La musique de Zbigniew Preisner, sous
le déguisement amusé/retrouvé de Van den Budenmayer (une telle supercherie
avouée ravirait le Welles de Vérités et mensonges) joue un rôle
majeur dans le sortilège exercé par La Double Vie de Véronique, à
l’unisson des images d’aquarium et d’automne signées Sławomir Idziak (une trace
vivace de son travail survit dans le longuet Bienvenue à Gattaca). Trente
minutes d’une partition évanescente et dense suffisent au compositeur pour
laisser une empreinte sonore étymologiquement inouïe, jamais entendue avant ni
après dans un long métrage, même si l’on peut penser en dehors à Henryk Górecki
(surtout à la superbe Symphonie n°3, écrite en 1976, utilisée
par Pialat pour Police, mais révélée au « grand
public » à l’occasion d’un mémorable enregistrement contemporain du film,
David Zinman, au côté de Dawn Upshaw, y dirigeant la London Sinfonietta) et à
Chopin (le morceau allegro au piano
des
Marionnettes).
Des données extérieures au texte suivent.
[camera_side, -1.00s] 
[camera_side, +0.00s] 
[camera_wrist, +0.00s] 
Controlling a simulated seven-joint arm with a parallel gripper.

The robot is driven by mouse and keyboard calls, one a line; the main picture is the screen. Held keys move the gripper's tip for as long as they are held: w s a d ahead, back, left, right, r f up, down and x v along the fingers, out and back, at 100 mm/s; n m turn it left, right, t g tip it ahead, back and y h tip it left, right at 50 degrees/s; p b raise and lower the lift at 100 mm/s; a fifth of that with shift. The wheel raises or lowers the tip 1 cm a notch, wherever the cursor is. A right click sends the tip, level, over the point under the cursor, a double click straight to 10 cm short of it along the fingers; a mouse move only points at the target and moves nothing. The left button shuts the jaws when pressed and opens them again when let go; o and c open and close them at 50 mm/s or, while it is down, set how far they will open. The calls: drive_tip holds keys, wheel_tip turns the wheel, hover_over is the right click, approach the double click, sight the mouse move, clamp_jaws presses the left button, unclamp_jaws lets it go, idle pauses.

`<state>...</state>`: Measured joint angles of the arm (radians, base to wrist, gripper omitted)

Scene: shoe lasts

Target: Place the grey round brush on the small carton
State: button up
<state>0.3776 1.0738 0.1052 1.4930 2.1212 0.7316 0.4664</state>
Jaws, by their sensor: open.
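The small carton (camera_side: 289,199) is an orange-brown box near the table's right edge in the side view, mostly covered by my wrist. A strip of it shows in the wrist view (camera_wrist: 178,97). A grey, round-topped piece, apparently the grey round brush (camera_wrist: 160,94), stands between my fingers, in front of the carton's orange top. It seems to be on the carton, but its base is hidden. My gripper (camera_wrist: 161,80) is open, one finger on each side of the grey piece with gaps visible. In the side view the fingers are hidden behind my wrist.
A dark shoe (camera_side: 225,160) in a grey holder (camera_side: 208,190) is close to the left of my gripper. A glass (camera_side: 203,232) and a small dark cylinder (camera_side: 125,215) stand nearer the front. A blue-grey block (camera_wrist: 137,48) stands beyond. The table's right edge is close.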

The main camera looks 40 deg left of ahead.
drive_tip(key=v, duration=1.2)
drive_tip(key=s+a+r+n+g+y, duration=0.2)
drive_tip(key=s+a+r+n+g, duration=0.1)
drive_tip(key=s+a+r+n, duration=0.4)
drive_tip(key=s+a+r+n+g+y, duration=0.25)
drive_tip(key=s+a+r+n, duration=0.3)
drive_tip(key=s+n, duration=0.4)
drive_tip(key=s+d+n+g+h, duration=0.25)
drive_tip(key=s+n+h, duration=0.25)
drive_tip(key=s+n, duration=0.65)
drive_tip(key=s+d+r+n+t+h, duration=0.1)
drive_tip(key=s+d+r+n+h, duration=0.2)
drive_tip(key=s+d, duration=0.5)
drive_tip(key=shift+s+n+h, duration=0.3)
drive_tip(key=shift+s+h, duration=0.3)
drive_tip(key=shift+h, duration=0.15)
Le choral « diluvien » Tu viendras s’appuie sur des
paroles solaires, au parfum édénique de Cantique des cantiques, et confine à
l’extase ou à l’orgasme, alors que les deux vrais-faux concertos, versions de
1798 et de 1802, donnent à entendre Elżbieta Towarnicka jouant les Beatrice
Portinari (le patronyme de Geneviève Bujold pour Obsession) au Paradis,
dans l’avertissement maritime et métaphorique du chant II.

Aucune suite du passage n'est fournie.